**GIVEN INFORMATION**
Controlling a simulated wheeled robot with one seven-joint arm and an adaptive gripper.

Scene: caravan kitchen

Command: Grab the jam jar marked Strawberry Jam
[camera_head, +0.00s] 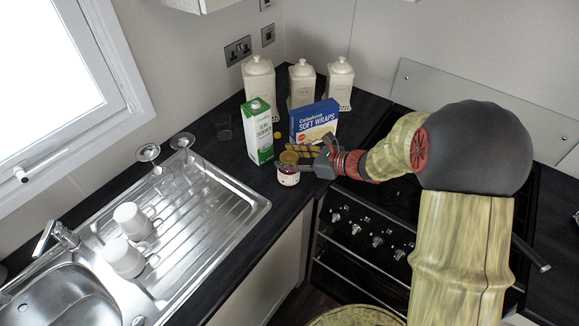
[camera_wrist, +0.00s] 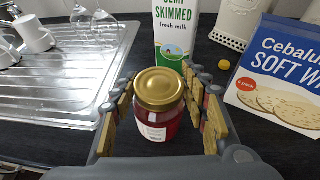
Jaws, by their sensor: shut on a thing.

**WHAT TO DO**
Transcribe all the lines above exactly, apart from the pictures.

**OUTPUT FOR THIS EXERCISE**
Controlling a simulated wheeled robot with one seven-joint arm and an adaptive gripper.

Scene: caravan kitchen

Command: Grab the jam jar marked Strawberry Jam
[camera_head, +0.00s] 
[camera_wrist, +0.00s] 
Jaws, by their sensor: shut on a thing.

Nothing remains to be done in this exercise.